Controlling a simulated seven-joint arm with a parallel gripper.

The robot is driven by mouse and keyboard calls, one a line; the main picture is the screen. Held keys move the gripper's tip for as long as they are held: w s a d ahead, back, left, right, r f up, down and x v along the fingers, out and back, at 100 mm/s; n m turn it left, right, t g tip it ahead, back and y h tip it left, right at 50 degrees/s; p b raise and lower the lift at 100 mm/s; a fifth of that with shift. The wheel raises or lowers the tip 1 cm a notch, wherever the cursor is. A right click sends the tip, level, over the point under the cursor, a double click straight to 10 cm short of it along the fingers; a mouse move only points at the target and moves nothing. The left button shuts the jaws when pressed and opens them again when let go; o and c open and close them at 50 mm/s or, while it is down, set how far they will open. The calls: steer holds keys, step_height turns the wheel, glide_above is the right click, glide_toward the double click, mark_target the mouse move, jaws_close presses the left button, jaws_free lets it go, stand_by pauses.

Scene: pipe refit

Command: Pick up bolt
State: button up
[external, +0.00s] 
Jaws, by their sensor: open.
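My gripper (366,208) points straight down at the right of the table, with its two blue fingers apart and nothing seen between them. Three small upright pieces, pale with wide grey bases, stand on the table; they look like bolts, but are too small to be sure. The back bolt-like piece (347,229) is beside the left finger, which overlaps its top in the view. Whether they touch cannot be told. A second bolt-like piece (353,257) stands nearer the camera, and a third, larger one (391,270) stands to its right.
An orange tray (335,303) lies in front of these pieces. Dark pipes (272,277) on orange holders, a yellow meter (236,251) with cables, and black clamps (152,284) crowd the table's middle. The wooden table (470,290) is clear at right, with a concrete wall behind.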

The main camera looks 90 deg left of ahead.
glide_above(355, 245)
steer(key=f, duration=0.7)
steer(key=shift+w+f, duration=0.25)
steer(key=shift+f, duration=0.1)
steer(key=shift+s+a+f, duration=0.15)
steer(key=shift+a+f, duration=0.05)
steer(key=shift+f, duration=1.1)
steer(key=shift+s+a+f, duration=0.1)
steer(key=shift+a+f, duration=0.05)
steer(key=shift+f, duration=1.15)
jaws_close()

• • • •

▸ **Exercise requirements**: All of the data needs to be printed once more, exactly.

▸ **Answer for the task**:
Controlling a simulated seven-joint arm with a parallel gripper.

The robot is driven by mouse and keyboard calls, one a line; the main picture is the screen. Held keys move the gripper's tip for as long as they are held: w s a d ahead, back, left, right, r f up, down and x v along the fingers, out and back, at 100 mm/s; n m turn it left, right, t g tip it ahead, back and y h tip it left, right at 50 degrees/s; p b raise and lower the lift at 100 mm/s; a fifth of that with shift. The wheel raises or lowers the tip 1 cm a notch, wherever the cursor is. A right click sends the tip, level, over the point under the cursor, a double click straight to 10 cm short of it along the fingers; a mouse move only points at the target and moves nothing. The left button shuts the jaws when pressed and opens them again when let go; o and c open and close them at 50 mm/s or, while it is down, set how far they will open. The calls: steer holds keys, step_height turns the wheel, glide_above is the right click, glide_toward the double click, mark_target the mouse move, jaws_close presses the left button, jaws_free lets it go, stand_by pauses.

Scene: pipe refit

Command: Pick up bolt
State: button up
[external, +0.00s] 
Jaws, by their sensor: open.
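My gripper (366,208) points straight down at the right of the table, with its two blue fingers apart and nothing seen between them. Three small upright pieces, pale with wide grey bases, stand on the table; they look like bolts, but are too small to be sure. The back bolt-like piece (347,229) is beside the left finger, which overlaps its top in the view. Whether they touch cannot be told. A second bolt-like piece (353,257) stands nearer the camera, and a third, larger one (391,270) stands to its right.
An orange tray (335,303) lies in front of these pieces. Dark pipes (272,277) on orange holders, a yellow meter (236,251) with cables, and black clamps (152,284) crowd the table's middle. The wooden table (470,290) is clear at right, with a concrete wall behind.

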The main camera looks 90 deg left of ahead.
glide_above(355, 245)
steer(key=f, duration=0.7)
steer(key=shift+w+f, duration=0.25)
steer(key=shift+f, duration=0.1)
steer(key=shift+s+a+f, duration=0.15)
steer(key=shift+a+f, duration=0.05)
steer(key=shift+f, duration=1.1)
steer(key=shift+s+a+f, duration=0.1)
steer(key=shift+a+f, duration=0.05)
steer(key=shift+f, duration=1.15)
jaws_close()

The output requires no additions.